My strengthening is not equivalent because a cardinal is weakly Shelah iff it is Woodin and $\Sigma_3$-0-extendible ($\Sigma_3$-0-extendible cardinals could also be called $\Sigma_3$-otherworldly), while my strengthening is equivalent to being Woodin and weakly superstrong.
A cardinal is weakly Shelah iff it is Woodin and $\Sigma_3$-0-extendible (proof inspired by comment by Trevor Wilson). Suppose that $\kappa$ is Woodin and $\Sigma_3$-0-extendible, that is there exist $\theta$ such that $V_\kappa \prec_3 V_\theta$. Since $\kappa$ is a Woodin cardinal, for every $f: \kappa \to \kappa$ there exists $\nu$ such that $f"\nu \subset \nu$ (that is for every $\alpha \lt \nu$, $f(\alpha) \lt \nu$) and $\nu$ is $\lt \kappa$-$f$-strong, meaning that for every $\alpha \lt \kappa$ there is an extender for an elementary embedding $j: V \to M$ with critical point $\nu$ such that $V_{f(\alpha)} \subset M$ and $j(f\upharpoonleft\nu)\upharpoonleft(\alpha+1)=f\upharpoonleft(\alpha+1)$. In particular, it holds in $V_\kappa$ that for every $\alpha$ there is an extender for an elementary embedding $j: V \to M$ with critical point $\nu$ such that $V_{j(f)(\alpha)} \subset M$. This is a $\Pi_3$ formula with parameter $f\upharpoonleft\nu$, so it also holds in $V_\theta$. Thus, in $V_\theta$, there is an extender for an elementary embedding $j: V \to M$ with critical point $\nu$ such that $V_{j(f)(\kappa)} \subset M$, as in the definition of weakly Shelah cardinals. Since this works for every $f: \kappa \to \kappa$, $\kappa$ is weakly Shelah.
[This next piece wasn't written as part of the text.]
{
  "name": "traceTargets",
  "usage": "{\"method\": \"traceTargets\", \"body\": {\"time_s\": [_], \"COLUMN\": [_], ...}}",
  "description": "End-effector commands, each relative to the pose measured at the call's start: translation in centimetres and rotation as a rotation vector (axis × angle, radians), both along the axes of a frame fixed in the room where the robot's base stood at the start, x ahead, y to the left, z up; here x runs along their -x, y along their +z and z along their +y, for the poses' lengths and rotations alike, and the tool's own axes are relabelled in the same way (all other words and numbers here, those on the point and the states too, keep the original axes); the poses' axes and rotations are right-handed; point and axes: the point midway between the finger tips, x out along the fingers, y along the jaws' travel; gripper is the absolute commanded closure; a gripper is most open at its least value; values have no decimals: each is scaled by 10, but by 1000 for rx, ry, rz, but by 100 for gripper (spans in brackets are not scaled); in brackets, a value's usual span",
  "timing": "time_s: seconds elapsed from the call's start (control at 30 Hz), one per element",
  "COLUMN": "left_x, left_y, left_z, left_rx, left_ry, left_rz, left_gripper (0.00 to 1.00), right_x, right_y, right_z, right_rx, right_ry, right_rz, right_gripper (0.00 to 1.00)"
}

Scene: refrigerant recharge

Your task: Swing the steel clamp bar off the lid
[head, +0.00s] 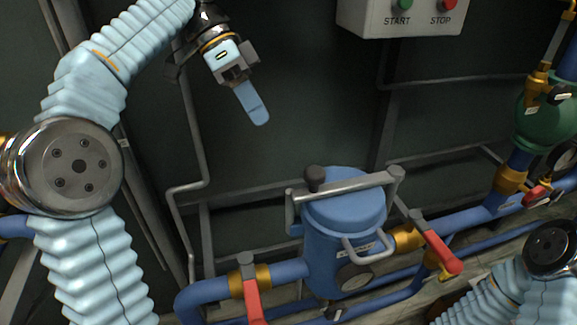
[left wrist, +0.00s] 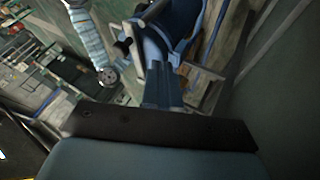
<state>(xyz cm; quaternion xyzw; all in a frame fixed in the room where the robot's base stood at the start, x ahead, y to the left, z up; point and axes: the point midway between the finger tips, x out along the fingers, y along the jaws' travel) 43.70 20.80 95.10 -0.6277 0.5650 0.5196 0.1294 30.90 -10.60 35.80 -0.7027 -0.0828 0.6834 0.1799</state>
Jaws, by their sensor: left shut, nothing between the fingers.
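The steel clamp bar (head: 355,183) lies across the top of the blue lid (head: 345,214) of an upright blue canister (head: 330,255). A black knob (head: 315,178) stands at the bar's left end, and the right end meets a post at the lid's side. My left gripper (head: 259,115) is shut and empty, above and left of the canister, clear of the bar. In the left wrist view my shut fingers (left wrist: 163,88) point toward the canister, with the black knob (left wrist: 122,47) beyond them. My right gripper is not in view.
A START/STOP box (head: 400,15) hangs above. Grey conduit (head: 190,150) runs along the dark wall. A green vessel (head: 546,125) stands at right.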

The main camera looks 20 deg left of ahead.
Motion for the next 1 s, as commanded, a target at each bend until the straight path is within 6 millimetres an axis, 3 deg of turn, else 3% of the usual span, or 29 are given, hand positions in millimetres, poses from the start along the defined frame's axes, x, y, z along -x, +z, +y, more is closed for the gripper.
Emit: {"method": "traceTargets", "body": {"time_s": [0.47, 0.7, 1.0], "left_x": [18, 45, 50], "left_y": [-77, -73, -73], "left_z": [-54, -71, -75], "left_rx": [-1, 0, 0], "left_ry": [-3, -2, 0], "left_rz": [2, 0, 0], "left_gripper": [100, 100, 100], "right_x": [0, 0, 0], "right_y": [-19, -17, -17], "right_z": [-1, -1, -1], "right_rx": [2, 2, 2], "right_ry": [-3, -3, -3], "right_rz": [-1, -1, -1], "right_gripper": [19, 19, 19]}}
Conversely, suppose that $\kappa$ is weakly Shelah. To prove that $\kappa$ is Woodin, I first have to prove that it is inaccessible, that is regular and a strong limit cardinal. If $\kappa$ is not regular, that is there is a function $f: \lambda \to \kappa$, with $\lambda \lt \kappa$, that enumerates a cofinal sequence, then we can assume without loss of generality that $f$ is strictly increasing and $f(0) \ge \lambda$, and $f$ can be extended to a function $\kappa \to \kappa$ by defining $f(\alpha)$ arbitrarily for $\alpha \gt \lambda$. This extended function has no closure points less than $\kappa$, so $\kappa$ can't be a weakly Shelah cardinal. Now suppose that $\kappa$ is not a strong limit cardinal, meaning that there is an ordinal $\lambda \lt \kappa$ and a surjective function $\pi: V_\lambda \to \kappa$. Define $f(\alpha)=\lambda+\alpha$. This $f$ has no closure points below $\lambda \cdot \omega$, and there are no measurable cardinals between $\lambda$ and $\kappa$, so no ordinal less than $\kappa$ can be a critical point as in the definition of a weakly Shelah cardinal.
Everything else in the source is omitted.